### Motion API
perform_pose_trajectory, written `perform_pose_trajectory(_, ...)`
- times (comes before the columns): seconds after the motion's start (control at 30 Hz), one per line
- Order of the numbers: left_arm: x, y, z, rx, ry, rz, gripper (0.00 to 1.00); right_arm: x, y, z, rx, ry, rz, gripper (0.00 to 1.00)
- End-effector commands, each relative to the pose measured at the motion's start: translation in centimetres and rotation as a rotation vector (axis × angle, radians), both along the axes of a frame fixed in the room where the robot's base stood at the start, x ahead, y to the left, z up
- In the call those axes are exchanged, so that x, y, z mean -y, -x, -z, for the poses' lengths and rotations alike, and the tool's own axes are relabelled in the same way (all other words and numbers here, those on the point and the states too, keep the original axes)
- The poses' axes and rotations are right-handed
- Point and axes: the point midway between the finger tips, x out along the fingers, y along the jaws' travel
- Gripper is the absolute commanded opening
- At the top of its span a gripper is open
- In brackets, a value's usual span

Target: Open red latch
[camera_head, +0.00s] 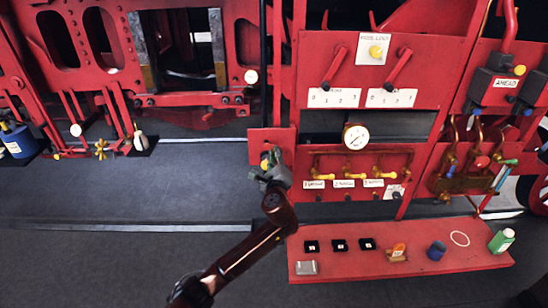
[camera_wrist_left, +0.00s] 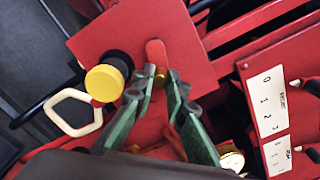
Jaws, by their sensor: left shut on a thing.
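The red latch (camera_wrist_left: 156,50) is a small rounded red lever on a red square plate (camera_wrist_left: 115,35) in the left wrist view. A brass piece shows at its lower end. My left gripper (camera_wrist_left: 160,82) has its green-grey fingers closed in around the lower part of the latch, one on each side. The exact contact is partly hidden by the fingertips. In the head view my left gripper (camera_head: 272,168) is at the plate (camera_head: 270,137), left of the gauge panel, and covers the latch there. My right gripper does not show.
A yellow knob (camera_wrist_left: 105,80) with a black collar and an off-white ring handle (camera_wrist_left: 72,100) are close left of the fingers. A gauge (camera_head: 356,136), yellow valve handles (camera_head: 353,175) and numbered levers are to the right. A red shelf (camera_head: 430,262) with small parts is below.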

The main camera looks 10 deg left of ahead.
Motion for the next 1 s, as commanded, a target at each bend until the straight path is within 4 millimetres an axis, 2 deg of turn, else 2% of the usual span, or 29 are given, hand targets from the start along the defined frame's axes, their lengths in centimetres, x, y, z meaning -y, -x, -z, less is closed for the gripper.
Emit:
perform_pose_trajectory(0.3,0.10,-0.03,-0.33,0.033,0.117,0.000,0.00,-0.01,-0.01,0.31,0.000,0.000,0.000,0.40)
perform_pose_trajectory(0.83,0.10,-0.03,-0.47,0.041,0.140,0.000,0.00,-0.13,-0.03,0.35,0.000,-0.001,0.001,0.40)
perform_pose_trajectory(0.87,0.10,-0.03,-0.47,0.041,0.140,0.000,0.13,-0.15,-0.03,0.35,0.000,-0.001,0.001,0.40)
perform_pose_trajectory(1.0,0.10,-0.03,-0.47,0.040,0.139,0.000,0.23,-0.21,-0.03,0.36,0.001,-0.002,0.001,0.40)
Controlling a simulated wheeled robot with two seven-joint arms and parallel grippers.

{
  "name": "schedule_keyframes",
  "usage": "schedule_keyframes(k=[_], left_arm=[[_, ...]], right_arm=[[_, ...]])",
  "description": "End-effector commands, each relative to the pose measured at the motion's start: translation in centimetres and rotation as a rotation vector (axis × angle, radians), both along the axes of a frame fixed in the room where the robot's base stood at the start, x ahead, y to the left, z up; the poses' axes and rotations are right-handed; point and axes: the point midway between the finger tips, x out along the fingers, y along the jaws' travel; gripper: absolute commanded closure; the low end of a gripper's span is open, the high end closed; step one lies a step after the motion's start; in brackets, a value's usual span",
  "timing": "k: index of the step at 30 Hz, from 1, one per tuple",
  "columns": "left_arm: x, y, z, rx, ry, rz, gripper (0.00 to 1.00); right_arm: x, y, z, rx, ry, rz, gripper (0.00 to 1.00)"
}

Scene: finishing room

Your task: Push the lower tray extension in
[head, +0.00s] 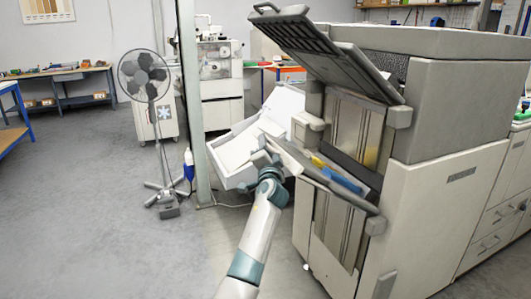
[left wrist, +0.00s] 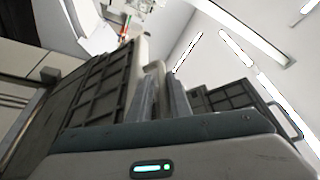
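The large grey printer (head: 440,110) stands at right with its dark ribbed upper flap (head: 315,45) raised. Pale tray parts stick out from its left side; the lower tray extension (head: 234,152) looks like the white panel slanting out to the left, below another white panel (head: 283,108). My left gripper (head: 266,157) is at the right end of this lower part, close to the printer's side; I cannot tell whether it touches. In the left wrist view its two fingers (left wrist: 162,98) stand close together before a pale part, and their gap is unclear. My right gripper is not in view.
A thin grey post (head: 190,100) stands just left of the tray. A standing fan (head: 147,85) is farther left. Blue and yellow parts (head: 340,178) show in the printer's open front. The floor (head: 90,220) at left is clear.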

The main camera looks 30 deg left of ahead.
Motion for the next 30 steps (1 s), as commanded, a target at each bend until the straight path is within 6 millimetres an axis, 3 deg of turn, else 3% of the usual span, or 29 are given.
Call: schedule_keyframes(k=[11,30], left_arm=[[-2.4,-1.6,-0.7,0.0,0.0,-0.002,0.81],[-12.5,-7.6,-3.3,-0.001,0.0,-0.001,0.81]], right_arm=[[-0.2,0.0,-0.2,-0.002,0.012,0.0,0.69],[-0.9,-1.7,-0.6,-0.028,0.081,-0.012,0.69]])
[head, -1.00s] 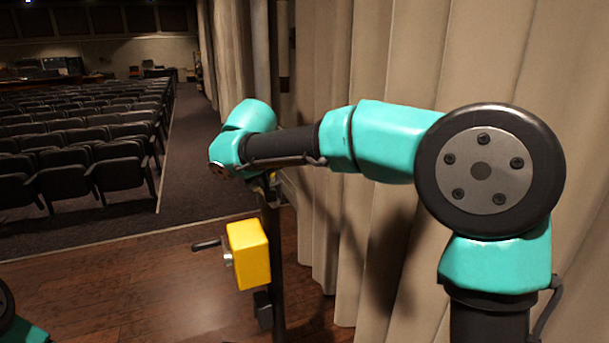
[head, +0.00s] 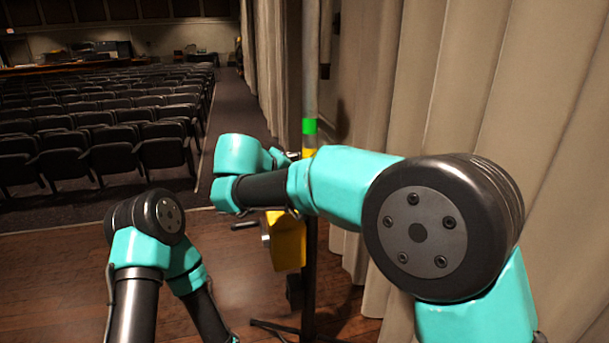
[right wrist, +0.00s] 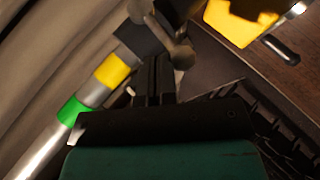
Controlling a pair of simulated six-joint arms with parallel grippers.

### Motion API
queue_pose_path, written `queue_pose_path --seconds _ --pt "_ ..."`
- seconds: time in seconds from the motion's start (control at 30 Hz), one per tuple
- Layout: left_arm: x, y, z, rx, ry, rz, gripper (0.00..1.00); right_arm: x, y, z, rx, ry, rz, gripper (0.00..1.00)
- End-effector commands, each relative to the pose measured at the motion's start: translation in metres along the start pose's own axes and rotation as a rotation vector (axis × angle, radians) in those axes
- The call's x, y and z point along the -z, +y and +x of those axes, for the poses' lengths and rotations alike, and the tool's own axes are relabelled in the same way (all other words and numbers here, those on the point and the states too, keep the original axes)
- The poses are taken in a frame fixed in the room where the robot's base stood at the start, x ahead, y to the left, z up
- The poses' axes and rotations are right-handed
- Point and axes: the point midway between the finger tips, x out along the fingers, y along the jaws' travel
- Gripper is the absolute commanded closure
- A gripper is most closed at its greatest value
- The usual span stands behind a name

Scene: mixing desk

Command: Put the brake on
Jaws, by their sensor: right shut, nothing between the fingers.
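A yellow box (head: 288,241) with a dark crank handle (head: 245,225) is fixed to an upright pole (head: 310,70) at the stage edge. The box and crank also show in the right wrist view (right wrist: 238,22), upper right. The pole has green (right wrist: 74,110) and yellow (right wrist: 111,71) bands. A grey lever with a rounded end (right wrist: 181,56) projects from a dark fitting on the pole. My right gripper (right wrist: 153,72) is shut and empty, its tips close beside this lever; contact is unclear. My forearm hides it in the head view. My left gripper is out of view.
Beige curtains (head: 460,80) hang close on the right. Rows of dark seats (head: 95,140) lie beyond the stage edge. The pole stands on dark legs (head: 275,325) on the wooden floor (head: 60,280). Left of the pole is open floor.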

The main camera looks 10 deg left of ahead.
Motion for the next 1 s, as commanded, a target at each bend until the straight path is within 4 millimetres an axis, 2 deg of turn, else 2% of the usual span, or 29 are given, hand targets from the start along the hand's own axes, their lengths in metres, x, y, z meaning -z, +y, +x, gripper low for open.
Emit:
════════
→ Problem statement
Quote, with nothing altered, all lines from the start of the entries to the line that carries "- Order of the", inclusive.

→ Result
### Motion API
perform_pose_trajectory, written `perform_pose_trajectory(_, ...)`
- times (comes before the columns): seconds after the motion's start (control at 30 Hz), one per line
- Order of the numbers: left_arm: x, y, z, rx, ry, rz, gripper (0.00 to 1.00); right_arm: x, y, z, rx, ry, rz, gripper (0.00 to 1.00)

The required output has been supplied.